OK, the docs are clear about it, but isn’t it inconsistent, that it is different for functions?


I have the following use case, which is probably not unique: I’d like to have separate sections for exported, public, and internal types and functions in Documenter.jl produced documentation. The public keyword provided by Documenter.jl itself is from pre-Julia v1.11 era, corresponds to isexported, and of little use.

For functions, following works e.g. for the “Public” section:

Filter = t -> (! Base.isexported(MyPkg, Symbol(t)) && Base.ispublic(MyPkg, Symbol(t)))

Any one-liner for types?

Inconsistent with what? You always pass the base symbol within the module.
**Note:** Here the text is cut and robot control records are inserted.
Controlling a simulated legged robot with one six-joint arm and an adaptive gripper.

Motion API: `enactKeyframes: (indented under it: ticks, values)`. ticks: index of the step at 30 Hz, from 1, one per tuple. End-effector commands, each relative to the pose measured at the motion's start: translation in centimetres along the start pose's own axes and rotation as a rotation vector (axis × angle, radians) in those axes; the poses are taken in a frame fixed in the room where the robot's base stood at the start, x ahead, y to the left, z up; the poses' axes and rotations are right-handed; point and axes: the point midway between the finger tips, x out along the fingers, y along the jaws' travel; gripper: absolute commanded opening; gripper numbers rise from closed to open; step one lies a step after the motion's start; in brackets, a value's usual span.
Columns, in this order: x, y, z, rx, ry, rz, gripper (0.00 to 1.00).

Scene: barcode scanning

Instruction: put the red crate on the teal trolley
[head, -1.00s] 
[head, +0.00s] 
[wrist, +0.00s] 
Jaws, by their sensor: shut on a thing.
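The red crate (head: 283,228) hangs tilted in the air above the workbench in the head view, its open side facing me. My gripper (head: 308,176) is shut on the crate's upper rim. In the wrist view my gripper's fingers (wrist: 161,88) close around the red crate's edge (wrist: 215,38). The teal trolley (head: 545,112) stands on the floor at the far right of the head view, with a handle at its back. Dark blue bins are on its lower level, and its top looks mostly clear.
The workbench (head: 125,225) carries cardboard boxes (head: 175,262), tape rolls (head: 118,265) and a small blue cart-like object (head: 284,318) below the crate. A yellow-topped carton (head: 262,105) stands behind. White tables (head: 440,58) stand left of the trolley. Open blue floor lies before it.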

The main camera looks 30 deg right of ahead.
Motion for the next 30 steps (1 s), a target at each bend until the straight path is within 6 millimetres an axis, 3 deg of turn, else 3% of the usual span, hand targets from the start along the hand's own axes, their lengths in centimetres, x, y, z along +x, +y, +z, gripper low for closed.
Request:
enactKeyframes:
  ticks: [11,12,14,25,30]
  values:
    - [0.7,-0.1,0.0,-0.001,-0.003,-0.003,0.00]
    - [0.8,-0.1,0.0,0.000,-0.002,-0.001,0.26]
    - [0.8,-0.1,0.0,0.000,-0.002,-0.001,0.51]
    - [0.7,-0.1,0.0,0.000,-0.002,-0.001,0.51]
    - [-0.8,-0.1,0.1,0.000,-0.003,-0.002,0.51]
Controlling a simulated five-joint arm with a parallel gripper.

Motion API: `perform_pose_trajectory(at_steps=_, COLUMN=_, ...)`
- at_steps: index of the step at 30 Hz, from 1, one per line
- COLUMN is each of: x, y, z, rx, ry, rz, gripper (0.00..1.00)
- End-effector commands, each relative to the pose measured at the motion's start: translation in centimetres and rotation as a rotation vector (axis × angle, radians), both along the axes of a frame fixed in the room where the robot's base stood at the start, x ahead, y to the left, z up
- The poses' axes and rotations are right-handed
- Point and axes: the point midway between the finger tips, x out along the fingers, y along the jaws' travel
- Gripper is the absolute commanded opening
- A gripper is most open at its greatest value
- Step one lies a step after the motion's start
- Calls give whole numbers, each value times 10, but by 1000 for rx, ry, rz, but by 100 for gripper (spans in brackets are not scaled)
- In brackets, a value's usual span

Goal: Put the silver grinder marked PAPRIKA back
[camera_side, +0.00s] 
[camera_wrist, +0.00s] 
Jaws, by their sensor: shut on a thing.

What’s the collection you pass that Filter over? And how did you construct it? It seems like you’re going about this backwards from how I’d do it. I’d use names(MyPkg) for your starting point — those are the symbols you need, and then you can filter them by exported/public/internal and even further refine them by their value with getproperty(MyPkg, :foo).

You’re just getting “lucky” that named functions know about their names and happen to have a Symbol constructor that gives you that name back. But it’s not even necessarily the exported name from the module.

That is what I have in my markdown source:

@autodocs

Modules = [MyPkg]

Order = [:function]

Filter = t -> ! Base.ispublic(MyPkg, Symbol(t))

In your example you already know the name so you should just instantiate the Symbol directly, but the API for getting the definition name from a function or type object is nameof:

julia> module A
         foo() = 0
         struct Bar end
       end
Main.A

julia> nameof.((A.Bar, A.foo))
(:Bar, :foo)

julia> yada1, yada2 = A.Bar, A.foo; nameof.((yada1, yada2))
(:Bar, :foo)

This is what Symbol does, which obviously doesn’t work for ispublic:

julia> Symbol.((A.Bar, A.foo))
(Symbol("Main.A.Bar"), :foo)
1 Like

@Benny - thanks a lot!

So now I’ve changed it to

Filter = t -> ! Base.ispublic(MyPkg, nameof(t))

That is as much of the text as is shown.